▼▼▼
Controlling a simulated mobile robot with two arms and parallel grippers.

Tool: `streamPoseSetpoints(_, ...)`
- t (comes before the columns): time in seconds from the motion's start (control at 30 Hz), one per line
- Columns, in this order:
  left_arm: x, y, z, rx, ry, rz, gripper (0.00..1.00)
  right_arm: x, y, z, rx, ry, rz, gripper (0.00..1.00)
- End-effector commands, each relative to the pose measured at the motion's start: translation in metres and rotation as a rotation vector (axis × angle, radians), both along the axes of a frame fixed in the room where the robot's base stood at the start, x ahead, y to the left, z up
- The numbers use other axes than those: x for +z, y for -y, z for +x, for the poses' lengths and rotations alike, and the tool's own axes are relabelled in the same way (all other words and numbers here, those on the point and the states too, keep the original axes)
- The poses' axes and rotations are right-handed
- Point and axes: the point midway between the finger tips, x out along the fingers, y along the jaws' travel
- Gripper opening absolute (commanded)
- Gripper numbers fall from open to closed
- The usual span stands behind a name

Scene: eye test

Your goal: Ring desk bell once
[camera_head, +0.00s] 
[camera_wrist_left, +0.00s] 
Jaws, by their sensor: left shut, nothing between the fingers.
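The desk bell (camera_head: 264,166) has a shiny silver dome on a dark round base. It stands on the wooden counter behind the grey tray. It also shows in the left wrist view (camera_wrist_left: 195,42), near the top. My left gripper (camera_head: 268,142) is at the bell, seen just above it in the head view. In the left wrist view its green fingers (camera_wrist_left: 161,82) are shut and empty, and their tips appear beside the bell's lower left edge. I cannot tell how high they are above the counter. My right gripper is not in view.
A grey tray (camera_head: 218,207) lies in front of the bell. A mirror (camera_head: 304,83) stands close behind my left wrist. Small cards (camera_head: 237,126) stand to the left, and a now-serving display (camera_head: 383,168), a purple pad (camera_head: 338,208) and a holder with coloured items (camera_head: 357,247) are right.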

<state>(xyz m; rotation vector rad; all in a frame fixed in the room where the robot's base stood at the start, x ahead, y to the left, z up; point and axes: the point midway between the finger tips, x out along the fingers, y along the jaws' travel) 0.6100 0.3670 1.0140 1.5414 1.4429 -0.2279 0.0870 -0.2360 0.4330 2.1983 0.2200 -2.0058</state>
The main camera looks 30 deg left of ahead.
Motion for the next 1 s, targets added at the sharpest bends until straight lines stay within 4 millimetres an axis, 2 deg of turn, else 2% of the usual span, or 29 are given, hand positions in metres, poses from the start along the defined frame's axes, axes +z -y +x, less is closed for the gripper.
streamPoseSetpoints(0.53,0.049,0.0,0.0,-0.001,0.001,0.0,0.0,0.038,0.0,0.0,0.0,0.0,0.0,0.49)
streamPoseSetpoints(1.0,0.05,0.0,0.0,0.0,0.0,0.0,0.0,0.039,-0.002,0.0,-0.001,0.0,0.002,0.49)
▲▲▲
- **WHAT IS REQUIRED**
Copy out the material word for word and line for line.

- **ANSWER TO THIS TASK**
Controlling a simulated mobile robot with two arms and parallel grippers.

Tool: `streamPoseSetpoints(_, ...)`
- t (comes before the columns): time in seconds from the motion's start (control at 30 Hz), one per line
- Columns, in this order:
  left_arm: x, y, z, rx, ry, rz, gripper (0.00..1.00)
  right_arm: x, y, z, rx, ry, rz, gripper (0.00..1.00)
- End-effector commands, each relative to the pose measured at the motion's start: translation in metres and rotation as a rotation vector (axis × angle, radians), both along the axes of a frame fixed in the room where the robot's base stood at the start, x ahead, y to the left, z up
- The numbers use other axes than those: x for +z, y for -y, z for +x, for the poses' lengths and rotations alike, and the tool's own axes are relabelled in the same way (all other words and numbers here, those on the point and the states too, keep the original axes)
- The poses' axes and rotations are right-handed
- Point and axes: the point midway between the finger tips, x out along the fingers, y along the jaws' travel
- Gripper opening absolute (commanded)
- Gripper numbers fall from open to closed
- The usual span stands behind a name

Scene: eye test

Your goal: Ring desk bell once
[camera_head, +0.00s] 
[camera_wrist_left, +0.00s] 
Jaws, by their sensor: left shut, nothing between the fingers.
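The desk bell (camera_head: 264,166) has a shiny silver dome on a dark round base. It stands on the wooden counter behind the grey tray. It also shows in the left wrist view (camera_wrist_left: 195,42), near the top. My left gripper (camera_head: 268,142) is at the bell, seen just above it in the head view. In the left wrist view its green fingers (camera_wrist_left: 161,82) are shut and empty, and their tips appear beside the bell's lower left edge. I cannot tell how high they are above the counter. My right gripper is not in view.
A grey tray (camera_head: 218,207) lies in front of the bell. A mirror (camera_head: 304,83) stands close behind my left wrist. Small cards (camera_head: 237,126) stand to the left, and a now-serving display (camera_head: 383,168), a purple pad (camera_head: 338,208) and a holder with coloured items (camera_head: 357,247) are right.

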<state>(xyz m; rotation vector rad; all in a frame fixed in the room where the robot's base stood at the start, x ahead, y to the left, z up; point and axes: the point midway between the finger tips, x out along the fingers, y along the jaws' travel) 0.6100 0.3670 1.0140 1.5414 1.4429 -0.2279 0.0870 -0.2360 0.4330 2.1983 0.2200 -2.0058</state>
The main camera looks 30 deg left of ahead.
Motion for the next 1 s, targets added at the sharpest bends until straight lines stay within 4 millimetres an axis, 2 deg of turn, else 2% of the usual span, or 29 are given, hand positions in metres, poses from the start along the defined frame's axes, axes +z -y +x, less is closed for the gripper.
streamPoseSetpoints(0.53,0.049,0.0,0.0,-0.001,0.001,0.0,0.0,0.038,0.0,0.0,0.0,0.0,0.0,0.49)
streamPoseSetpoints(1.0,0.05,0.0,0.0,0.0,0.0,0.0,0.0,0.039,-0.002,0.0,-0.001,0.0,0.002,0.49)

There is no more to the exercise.